There are three types of DSR algorithm:
- Single Reader/ Single Writer (SRSW)
- central server algorithm - produces long network delays
- migration algorithm - produces thrashing and false sharing
- Multiple Readers/ Single Writer (MRSW) - read replication algorithm. It uses write invalidate. MRSW is the most adopted algorithm.
- Multiple Readers/Multiple Writers (MRMW) - full replication algorithm. It has full concurrency and uses atomic updates.
The consistency model plays a fundamental role in DSM systems. Due to the nature of the distributed systems, memory accesses are constrained in the different consistency models. "A memory consistency model defines the legal ordering of memory references issued by some processor, as observed by other processors." The stricter the consistency model, the higher the access times, but programming is more simplified. Some of the consistency models types are:
- Sequential consistency - all processors see the same ordering of memory references, and these are issued in sequences by the individual processors.
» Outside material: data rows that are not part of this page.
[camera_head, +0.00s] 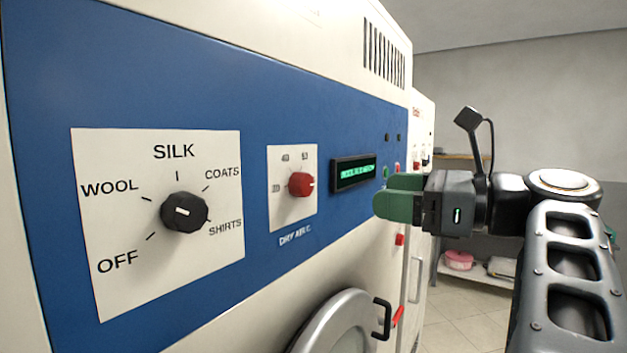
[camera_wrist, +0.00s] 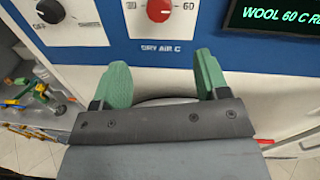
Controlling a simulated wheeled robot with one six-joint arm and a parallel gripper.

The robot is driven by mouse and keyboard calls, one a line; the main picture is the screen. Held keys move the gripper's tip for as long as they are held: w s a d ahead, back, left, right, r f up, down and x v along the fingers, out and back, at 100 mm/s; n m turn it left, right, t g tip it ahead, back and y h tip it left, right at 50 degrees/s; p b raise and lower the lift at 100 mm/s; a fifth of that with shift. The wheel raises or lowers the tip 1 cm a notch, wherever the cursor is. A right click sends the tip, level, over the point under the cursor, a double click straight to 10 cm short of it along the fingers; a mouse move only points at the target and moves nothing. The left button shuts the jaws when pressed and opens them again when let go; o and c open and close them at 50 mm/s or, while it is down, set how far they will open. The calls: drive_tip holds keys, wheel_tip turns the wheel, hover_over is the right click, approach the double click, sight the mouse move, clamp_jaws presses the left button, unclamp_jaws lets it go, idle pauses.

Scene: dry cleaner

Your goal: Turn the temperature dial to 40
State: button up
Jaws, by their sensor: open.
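The red temperature dial (camera_head: 300,184) sits on a white plate marked "DRY AIR C" on the blue panel. In the wrist view, the dial (camera_wrist: 159,9) is cut by the top edge, and its white mark points right at 60. The green display (camera_head: 355,173) shows small text; in the wrist view the display (camera_wrist: 278,15) reads "WOOL 60 C" and more that is cut off. My gripper (camera_head: 388,193) has green fingers and is right of the dial in the head view. In the wrist view, my gripper (camera_wrist: 160,66) is open and empty, below the dial and apart from it.
A larger black dial (camera_head: 184,212) with fabric labels is at left, its mark toward WOOL. Small buttons (camera_head: 386,172) lie near my fingers. Below are a round door (camera_head: 345,325) and its black handle (camera_head: 383,318). A shelf with a pink container (camera_head: 459,260) stands behind.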

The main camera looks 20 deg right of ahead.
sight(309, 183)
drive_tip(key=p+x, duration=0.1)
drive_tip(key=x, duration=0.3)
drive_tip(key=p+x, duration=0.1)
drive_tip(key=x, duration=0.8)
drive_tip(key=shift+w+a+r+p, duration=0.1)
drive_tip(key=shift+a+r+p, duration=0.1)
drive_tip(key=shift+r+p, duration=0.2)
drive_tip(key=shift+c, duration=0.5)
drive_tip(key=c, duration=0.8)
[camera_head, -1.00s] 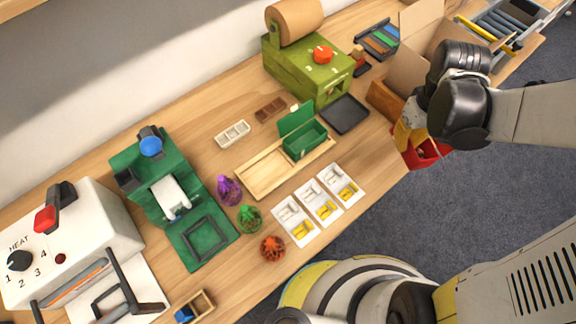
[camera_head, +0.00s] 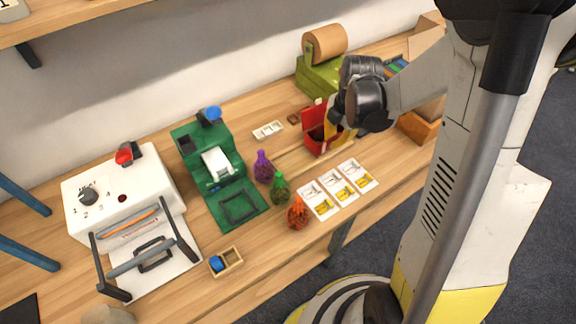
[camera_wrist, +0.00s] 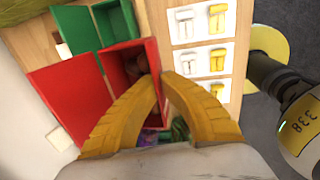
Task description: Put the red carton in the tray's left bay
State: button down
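The red carton (camera_head: 316,143), its lid open, is in my gripper (camera_head: 333,128) above the work table. In the wrist view, the red carton (camera_wrist: 116,61) shows dark contents, and my yellow fingertips (camera_wrist: 163,84) close on its near wall. The wooden tray (camera_head: 287,163) lies below; only a strip of it shows beside the carton in the head view. The green carton (camera_wrist: 120,24), lid open, is just past the red one in the wrist view; in the head view it is hidden. Whether the red carton touches the tray cannot be told.
Three white cards (camera_head: 338,188) with yellow pieces lie in front of the tray. Purple (camera_head: 263,167), green (camera_head: 279,188) and orange (camera_head: 298,213) net bags stand to its left. A green machine (camera_head: 217,160) and a white heat sealer (camera_head: 122,198) stand further left. An olive roll dispenser (camera_head: 318,75) is behind.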

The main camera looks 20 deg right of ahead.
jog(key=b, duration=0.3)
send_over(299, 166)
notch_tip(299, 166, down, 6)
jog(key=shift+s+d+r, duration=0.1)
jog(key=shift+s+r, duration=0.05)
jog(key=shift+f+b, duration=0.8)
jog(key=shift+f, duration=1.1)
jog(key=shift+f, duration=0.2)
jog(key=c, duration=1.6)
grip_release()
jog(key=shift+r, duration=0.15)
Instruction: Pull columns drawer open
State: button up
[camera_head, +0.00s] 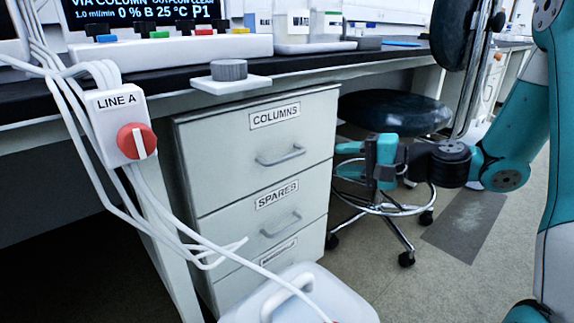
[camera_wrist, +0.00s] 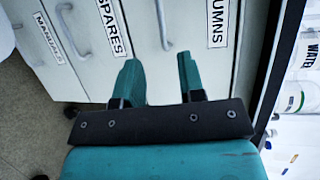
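The columns drawer (camera_head: 250,152) is the top drawer of a pale cabinet under the bench, and its front looks flush with the drawers below. Its bar handle (camera_head: 281,155) is below the COLUMNS label. In the wrist view the drawer front (camera_wrist: 195,35) is ahead, turned sideways, and its handle (camera_wrist: 163,25) shows beyond the gap between my fingertips. My gripper (camera_head: 341,160) is to the right of the cabinet, fingers pointing towards it.
The spares drawer (camera_head: 268,219) is below. A white container (camera_head: 340,290) stands on the floor in front. White tubes (camera_head: 190,225) hang by the LINE A box (camera_head: 110,125). A stool (camera_head: 392,113) stands behind my gripper. The bench edge (camera_head: 300,78) runs above the drawers.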

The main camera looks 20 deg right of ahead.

- Processor consistency - the order of writes is observed by every individual processor in the system, but the order of reads does not need to be in sequence.
- Weak consistency - consistency required only on synchronization accesses.
- Release consistency - divides the synchronization accesses into acquire and release. Normal read and writes for a particular node can be done only after all acquires for that node are finished. Similarly, releases can only be done after all writes and reads are finished.
- Lazy Release consistency - extends the Release consistency, by propagating modifications to the shared data only on the acquire, and of those, only the ones related to critical sections.
- Entry consistency - synchronization is performed at variable level. This increases programming labor but helps with lowering latency and traffic exchanges as only the specific variable needs to be synchronized.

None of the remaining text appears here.